Alguns trabalhos que já apresentei aqui no Limoções fizeram ou fazem parte da minha trajetória como pessoa comum. Alguns trabalhos ficam na linha do tempo do meu viver, lembranças de melodias e letras que me refazem tomar sentido dentro da minha própria história. Afunilando um pouco meu contato com outras obras, vejo como imperativo sinalizar aqui a importância da música. Quem me conhece - e lê o que escrevo - sabe que sou o fã #1 de álbuns musicais que possuem conceito, causa, inferências e referências e delineiam histórias ou outras causas.
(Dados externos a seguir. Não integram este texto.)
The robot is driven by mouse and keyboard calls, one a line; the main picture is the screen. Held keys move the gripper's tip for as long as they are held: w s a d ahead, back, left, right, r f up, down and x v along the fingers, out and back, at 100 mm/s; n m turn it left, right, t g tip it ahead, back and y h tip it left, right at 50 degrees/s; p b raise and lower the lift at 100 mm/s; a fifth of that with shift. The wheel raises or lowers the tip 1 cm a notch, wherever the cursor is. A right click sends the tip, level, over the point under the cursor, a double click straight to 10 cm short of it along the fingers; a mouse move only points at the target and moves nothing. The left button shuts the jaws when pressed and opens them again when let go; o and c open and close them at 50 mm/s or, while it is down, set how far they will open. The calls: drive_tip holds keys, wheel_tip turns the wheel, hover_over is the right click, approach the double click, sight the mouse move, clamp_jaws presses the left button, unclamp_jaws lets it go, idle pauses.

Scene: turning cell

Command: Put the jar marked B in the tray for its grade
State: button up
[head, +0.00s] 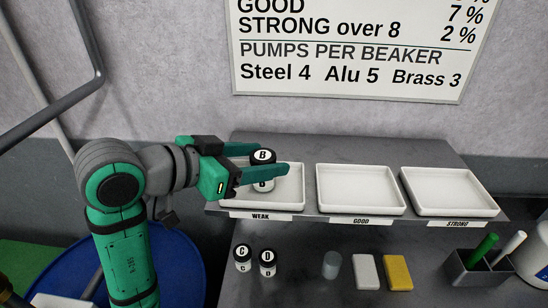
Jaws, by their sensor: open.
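Jar B (263,185), with a black lid and white B labels, is upright in the white tray marked WEAK (287,206), the left one of three. My gripper (266,160) is open, its green fingers on either side of the jar; the near finger hides part of its middle. I cannot tell whether a finger touches it. The empty tray marked GOOD (360,211) is in the middle, and the empty tray marked STRONG (450,211) is at the right.
Jar C (243,257) and jar D (267,262) stand on the lower bench. A grey cylinder (332,264), a white block (366,271), a yellow block (397,272) and a pen holder (478,270) are further right. A printed wall sign (350,50) hangs above.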

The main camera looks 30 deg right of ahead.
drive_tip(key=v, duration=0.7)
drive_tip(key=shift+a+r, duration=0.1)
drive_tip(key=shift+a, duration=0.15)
Quando cheguei ao rap como ouvinte, depois de tomar liberdade etária para confrontar meus pais - que possuem estigmas sobre o gênero -, me deparei com rimas e versos que gritavam a periferia, que exigiam olhar para a periferia ou que simplesmente duelassem sobre quem tem o cordão de ouro maior. Todos esses artistas e trabalhos são importantes e atemporais, e isso é inquestionável. Como toda produção preta (ou uma produção branca com cara preta), a cena musical do rap preenchia os subúrbios das ruas de cidades grandes como São Paulo. A divisão geográfica da capital São Paulo em Centro, Zona Leste, Zona Sul, Zona Norte e Zona Oeste atribui ritmos e visões diferentes, mantendo a pluralidade de um gênero musical marginalizado. E foi assim que me encontrei na cultura Hip-Hop, entendendo inclusive a cultura do mestre de cerimônias (MC). Meus ouvidos ouviam desabafos, gritos, movimentos de insatisfação popular e também ouviam histórias daqueles que movimentam o Brasil - os trabalhadores. Esse processo da música, por meio de um gênero musical naturalmente politizado, me ajudou a compreender meu lugar, minha história e me incentivou a encontrar as minhas referências.

Tomo a tarefa de falar sobre música, um álbum, mas retomo a regra: não analiso o trabalho por completo. Bora ao que interessa!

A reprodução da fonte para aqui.